Unexpected behaviour with gzipped gff #7

Closed wdecoster closed 6 years ago

wdecoster commented 6 years ago

Hi Fritz,

I found another tool of you which looks useful... so here I am :)

When I annotate using a gzipped gff I get (quickly) the following output:

INITIALIZE VCF: 
Parse VCF: 0
Parse BED: 0
Parse GFF: 1
PRint: 
start printing
print entries 
Successfully finished
total entries: 651
overlapping vcf entries: 0
overlapping annotations: 649

But the resulting vcf only contains total_Annotations=0 for every line.

Using the same gff, but no longer compressed takes a bit longer and gives the following output:

INITIALIZE VCF: 
Parse VCF: 0
Parse BED: 0
Parse GFF: 1
PRint: 
start printing
print entries 
Successfully finished
total entries: 651
overlapping vcf entries: 0
overlapping annotations: 360

And this time the resulting vcf looks as expected, e.g.: ;total_Annotations=16;overlapped_Annotations=gene38311,rna81866,id909513,id909514,cds63851,cds63851,rna81870,

So this was surprising.

Am I right that from the gff the "ID" attribute is taken?

Cheers, Wouter

fritzsedlazeck commented 6 years ago

haha, so this method is not really matured. So yes it just reads non compressed files.

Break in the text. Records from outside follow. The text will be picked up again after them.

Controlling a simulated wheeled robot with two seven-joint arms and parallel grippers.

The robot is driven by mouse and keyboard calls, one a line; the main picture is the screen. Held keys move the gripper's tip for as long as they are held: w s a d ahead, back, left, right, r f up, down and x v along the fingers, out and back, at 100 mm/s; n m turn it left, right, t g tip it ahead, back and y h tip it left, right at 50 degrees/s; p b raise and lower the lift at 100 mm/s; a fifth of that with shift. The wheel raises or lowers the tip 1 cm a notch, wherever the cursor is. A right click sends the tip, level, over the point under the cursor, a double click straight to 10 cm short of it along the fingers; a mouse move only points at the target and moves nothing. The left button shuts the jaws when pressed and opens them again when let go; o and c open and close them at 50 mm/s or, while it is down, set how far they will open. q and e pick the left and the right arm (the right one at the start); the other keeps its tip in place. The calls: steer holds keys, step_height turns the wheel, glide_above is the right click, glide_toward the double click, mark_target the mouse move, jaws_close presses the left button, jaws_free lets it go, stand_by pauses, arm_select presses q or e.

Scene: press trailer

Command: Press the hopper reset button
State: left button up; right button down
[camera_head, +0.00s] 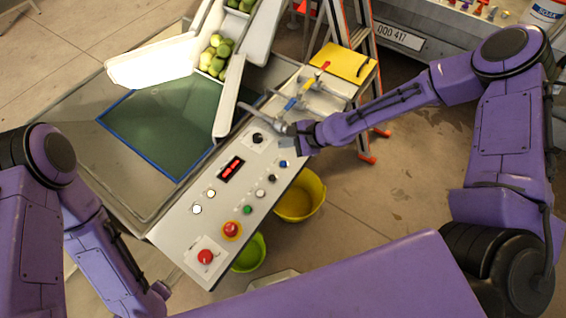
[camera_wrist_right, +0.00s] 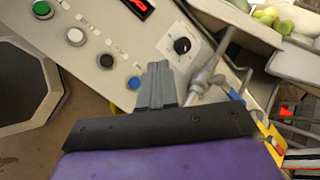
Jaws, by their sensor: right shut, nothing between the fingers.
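A sloped grey control panel (camera_head: 185,235) fills the middle of the head view. It carries a blue button (camera_head: 283,164), a black button (camera_head: 272,178), a white button (camera_head: 261,193) and a green button (camera_head: 247,210) in a row. The labels are too small to read, so I cannot tell which is the hopper reset button. My right gripper (camera_head: 291,130) is over the panel's upper end. In the right wrist view the gripper (camera_wrist_right: 158,68) is shut and empty, between the blue button (camera_wrist_right: 134,83) and a black rotary knob (camera_wrist_right: 182,45). My left gripper is out of view.
A red mushroom button (camera_head: 232,230) and another red button (camera_head: 206,256) sit low on the panel. A red display (camera_head: 231,169) is mid-panel. Grey pipework (camera_wrist_right: 203,78) with coloured handles lies close beside the right gripper. A yellow bucket (camera_head: 300,203) stands below the panel.

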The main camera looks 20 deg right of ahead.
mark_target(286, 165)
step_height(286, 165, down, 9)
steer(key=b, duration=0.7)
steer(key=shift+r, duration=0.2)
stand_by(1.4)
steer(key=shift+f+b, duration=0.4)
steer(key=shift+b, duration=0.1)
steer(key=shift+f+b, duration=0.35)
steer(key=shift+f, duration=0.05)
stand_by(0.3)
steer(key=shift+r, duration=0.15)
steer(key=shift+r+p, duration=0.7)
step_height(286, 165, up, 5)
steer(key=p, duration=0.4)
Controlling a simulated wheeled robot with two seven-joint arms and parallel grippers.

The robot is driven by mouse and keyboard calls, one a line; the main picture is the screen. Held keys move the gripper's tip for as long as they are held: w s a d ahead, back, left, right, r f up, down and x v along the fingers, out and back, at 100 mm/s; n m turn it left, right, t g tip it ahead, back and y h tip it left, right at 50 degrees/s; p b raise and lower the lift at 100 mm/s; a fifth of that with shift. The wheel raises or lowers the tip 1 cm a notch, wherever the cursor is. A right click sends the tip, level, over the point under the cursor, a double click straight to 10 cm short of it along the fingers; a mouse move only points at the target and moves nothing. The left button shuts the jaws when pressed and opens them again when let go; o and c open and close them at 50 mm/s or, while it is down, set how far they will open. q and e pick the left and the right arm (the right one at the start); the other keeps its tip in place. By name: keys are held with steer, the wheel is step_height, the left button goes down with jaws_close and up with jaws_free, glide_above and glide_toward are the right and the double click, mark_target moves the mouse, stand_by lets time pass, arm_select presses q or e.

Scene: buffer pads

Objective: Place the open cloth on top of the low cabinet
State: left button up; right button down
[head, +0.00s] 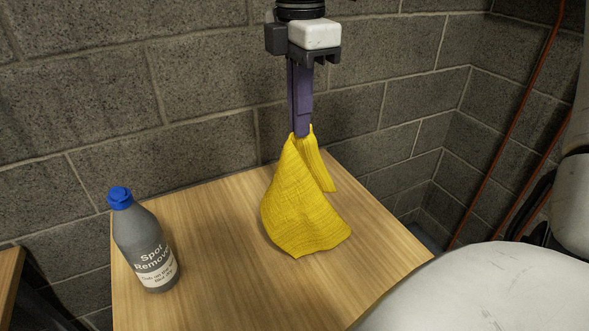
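A yellow cloth (303,208) hangs from my right gripper (301,134), its folds draped down from the fingertips. The gripper's purple fingers are shut on the top of the cloth and point straight down. The cloth hangs over the wooden top of the low cabinet (215,265). Its lower edge is at or just above the surface; I cannot tell whether it touches. My left gripper is not in view.
A grey Spot Remover bottle (143,240) with a blue cap stands upright on the left of the cabinet top. A block wall (200,90) rises behind. An orange pipe (510,130) runs at the right. Bare wood lies between bottle and cloth.

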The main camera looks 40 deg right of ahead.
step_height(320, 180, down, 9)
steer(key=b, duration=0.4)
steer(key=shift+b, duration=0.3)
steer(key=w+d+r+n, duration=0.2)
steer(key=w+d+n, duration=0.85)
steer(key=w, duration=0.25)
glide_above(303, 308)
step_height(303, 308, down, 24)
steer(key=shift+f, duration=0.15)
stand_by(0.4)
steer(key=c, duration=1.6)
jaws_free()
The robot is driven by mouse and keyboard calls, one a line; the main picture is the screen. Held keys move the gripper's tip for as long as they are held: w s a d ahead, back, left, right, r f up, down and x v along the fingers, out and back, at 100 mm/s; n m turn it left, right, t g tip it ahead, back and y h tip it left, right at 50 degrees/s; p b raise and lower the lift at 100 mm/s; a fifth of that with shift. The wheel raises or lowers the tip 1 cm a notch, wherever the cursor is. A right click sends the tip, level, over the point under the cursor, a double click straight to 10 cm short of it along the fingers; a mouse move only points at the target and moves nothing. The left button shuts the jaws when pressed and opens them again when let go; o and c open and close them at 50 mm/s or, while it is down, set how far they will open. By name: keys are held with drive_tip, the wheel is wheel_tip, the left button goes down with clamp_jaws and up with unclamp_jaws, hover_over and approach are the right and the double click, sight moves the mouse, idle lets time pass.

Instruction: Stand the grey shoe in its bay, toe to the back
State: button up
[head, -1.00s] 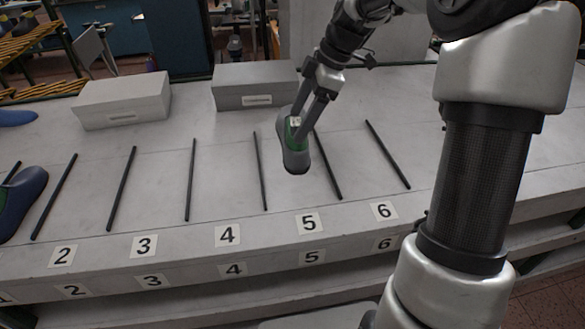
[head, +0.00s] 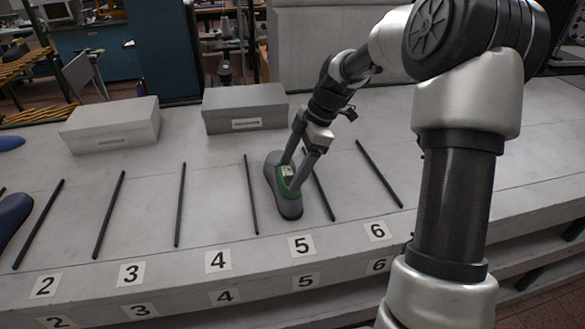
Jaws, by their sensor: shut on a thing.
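The grey shoe (head: 287,208) has a green collar and a small white label at its opening. It is between the two dark rods of bay 5, behind the number 5 tag (head: 302,247). It looks level and close to the bench top; I cannot tell for sure whether its sole touches. Its long axis runs front to back, leaning slightly left at the back. Which end is the toe is hard to make out. My gripper (head: 292,177) comes down from above and is shut on the shoe at its collar. Its fingers hide part of the opening.
The left rod (head: 250,195) and right rod (head: 320,190) flank the shoe closely. A grey box (head: 245,108) stands behind, and a lighter box (head: 112,125) further left. Bays 3 and 4 look empty. A blue shoe (head: 12,217) lies at the far left.

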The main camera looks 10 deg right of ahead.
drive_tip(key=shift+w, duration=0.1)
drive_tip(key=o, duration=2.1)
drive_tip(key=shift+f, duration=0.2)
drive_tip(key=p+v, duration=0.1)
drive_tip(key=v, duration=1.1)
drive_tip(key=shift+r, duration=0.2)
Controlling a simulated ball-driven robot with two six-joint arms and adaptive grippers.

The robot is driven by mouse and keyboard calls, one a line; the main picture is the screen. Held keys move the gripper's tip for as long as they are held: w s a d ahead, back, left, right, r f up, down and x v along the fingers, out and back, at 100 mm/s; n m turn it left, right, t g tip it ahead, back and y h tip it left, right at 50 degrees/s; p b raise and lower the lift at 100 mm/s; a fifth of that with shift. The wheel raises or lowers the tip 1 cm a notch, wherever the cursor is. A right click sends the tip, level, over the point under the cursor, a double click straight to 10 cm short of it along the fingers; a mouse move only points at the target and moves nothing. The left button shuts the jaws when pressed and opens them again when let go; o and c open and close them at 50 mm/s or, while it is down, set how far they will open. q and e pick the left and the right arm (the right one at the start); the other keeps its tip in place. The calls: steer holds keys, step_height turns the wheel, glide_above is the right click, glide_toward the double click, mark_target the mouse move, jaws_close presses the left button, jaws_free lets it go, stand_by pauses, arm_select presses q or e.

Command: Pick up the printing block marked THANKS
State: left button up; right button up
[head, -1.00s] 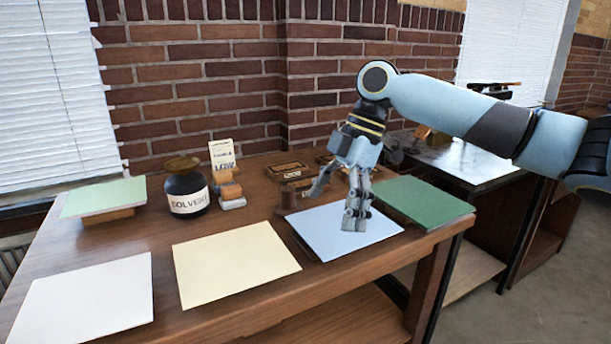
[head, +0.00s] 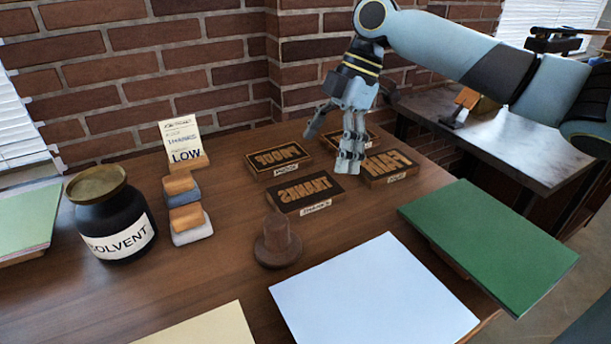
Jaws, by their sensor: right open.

Then the gff/gtf ranges widely in formats on what name should be taken. You are right that the method tries to take only the name from the ID. I havent found a good workaround....

Thanks Fritz

wdecoster commented 6 years ago

Can you suggest alternatives for annotation? I can try VEP/Snpeff/Annovar but I'm not sure if those are optimal for SVs.

fritzsedlazeck commented 6 years ago

Check out vcfanno. That should work.

wdecoster commented 6 years ago

Thanks!